3月27日、外国人投資家が取引をするスワップ市場でリラを借り入れる翌日物レートは一時1000%を超えました。

これは、外国人投資家によるリラの空売りを防ぐため、政府が国内銀行に対して流動性を提供しないよう圧力をかけた結果です。

この悪政の為、リラを買い戻してポジションを解消したい投資家は債券や株式などのトルコ資産を売って現金を確保するしかなくなったわけです。

2年物トルコ国債の利回りは20%を上回り、株式相場も昨年の7月以来で最大の下落となってしまいました。完全に政府の思惑とは逆効果になりました。

短期の政治的目的のために、マーケットの色々な機能を犠牲にしています。

このようなやり方は、外国人投資家にとってリラが合理的な投資先ではないと思わせ、中長期的なリラ下落を招かざるを得ないでしょう。

2019年3月25日、中央銀行が不安払しょくの為、新たな措置

中央銀行はここ最近の通貨急落を受け、政策金利であるレポ金利での資金供給を見送り、市中銀行に金利25.5%の翌日物ウィンドウで借り入れることを強制しています。

これにより市中銀行の資金調達金利は1.5ポイント上昇したことになると共に、1週間物スワップ入札による外貨供給も行わず、これによってこの週に25億ドル(約2760億円)の外貨積み増しとなるようにします。

トルコリラは3月22日、外貨準備高が予想に反して大幅に減少したことをきっかけに5%余り急落しましたが、25日は一時3.4%高の1ドル=5.5711リラまで回復しました。

2019年3月 トルコの金融政策、一転引き締めへ

2019年3月22日、トルコ中央銀行は通貨リラ急落を受けて、金融引き締め策を発表しました。

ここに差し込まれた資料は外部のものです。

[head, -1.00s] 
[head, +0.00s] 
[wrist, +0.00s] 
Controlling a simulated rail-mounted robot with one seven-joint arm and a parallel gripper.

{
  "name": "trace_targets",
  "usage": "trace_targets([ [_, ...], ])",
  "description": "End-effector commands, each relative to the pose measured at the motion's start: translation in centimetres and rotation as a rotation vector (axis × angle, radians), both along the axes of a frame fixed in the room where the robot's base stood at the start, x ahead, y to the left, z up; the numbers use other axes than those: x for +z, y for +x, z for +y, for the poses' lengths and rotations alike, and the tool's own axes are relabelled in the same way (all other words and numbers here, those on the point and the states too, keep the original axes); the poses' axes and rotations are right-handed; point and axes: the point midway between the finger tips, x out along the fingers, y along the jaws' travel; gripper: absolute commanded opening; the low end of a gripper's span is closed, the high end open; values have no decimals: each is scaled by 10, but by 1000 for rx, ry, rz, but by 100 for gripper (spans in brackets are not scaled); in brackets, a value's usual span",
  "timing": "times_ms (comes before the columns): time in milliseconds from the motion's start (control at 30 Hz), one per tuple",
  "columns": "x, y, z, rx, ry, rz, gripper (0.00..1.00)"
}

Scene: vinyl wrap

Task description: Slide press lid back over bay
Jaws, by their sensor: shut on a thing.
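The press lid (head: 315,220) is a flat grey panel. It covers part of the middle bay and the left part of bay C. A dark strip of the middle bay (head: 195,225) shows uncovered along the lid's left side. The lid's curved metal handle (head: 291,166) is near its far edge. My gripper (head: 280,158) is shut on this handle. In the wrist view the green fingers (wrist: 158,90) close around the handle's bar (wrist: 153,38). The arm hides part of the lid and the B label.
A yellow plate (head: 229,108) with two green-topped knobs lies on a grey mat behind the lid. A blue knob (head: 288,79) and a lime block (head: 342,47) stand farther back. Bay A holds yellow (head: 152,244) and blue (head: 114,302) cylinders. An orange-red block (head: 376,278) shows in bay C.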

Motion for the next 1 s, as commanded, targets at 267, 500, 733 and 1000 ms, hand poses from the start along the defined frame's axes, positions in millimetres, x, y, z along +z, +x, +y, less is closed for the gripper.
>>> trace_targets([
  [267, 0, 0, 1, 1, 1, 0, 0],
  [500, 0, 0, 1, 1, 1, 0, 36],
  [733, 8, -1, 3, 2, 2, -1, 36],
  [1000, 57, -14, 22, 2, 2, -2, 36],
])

主要な政策金利である1週間物レポ金利(年24%)を使った市中銀行への資金供給を停止し、今後は別の政策金利である翌日物貸出金利(25.5%)や後期流動性貸出金利(27%)に切り替えます。

中央銀行は引き続き高金利を嫌うエルドアン大統領からの圧力を受けていると思われ、使用する政策金利の切り替えという事で事実上の利上げをしようと試みたのだと思われますが、発表後もリラは下げ止まりませんでした。

2019年3月22日 一時5%超トルコリラ安に

2019年3月22日、トルコリラが主要通貨に対してかなり売られました。

対ドルでは一時1ドル=5.8リラ程度と前日比5%あまり急落しています。

トルコ中央銀行が2019年3月21日に発表した週間統計で個人や企業がリラを売ってドルを買う動きを加速させたことが明らかになり、リラの先安観が強まったと見られます。

高インフレで自国通貨の減価を嫌気し、トルコの個人や企業がドル預金を積み増しており、それが無視できないレベルになっているのです。

もちろん中東情勢の不安定化やトルコとアメリカの関係についての懸念も背景の一つとしてあるでしょう。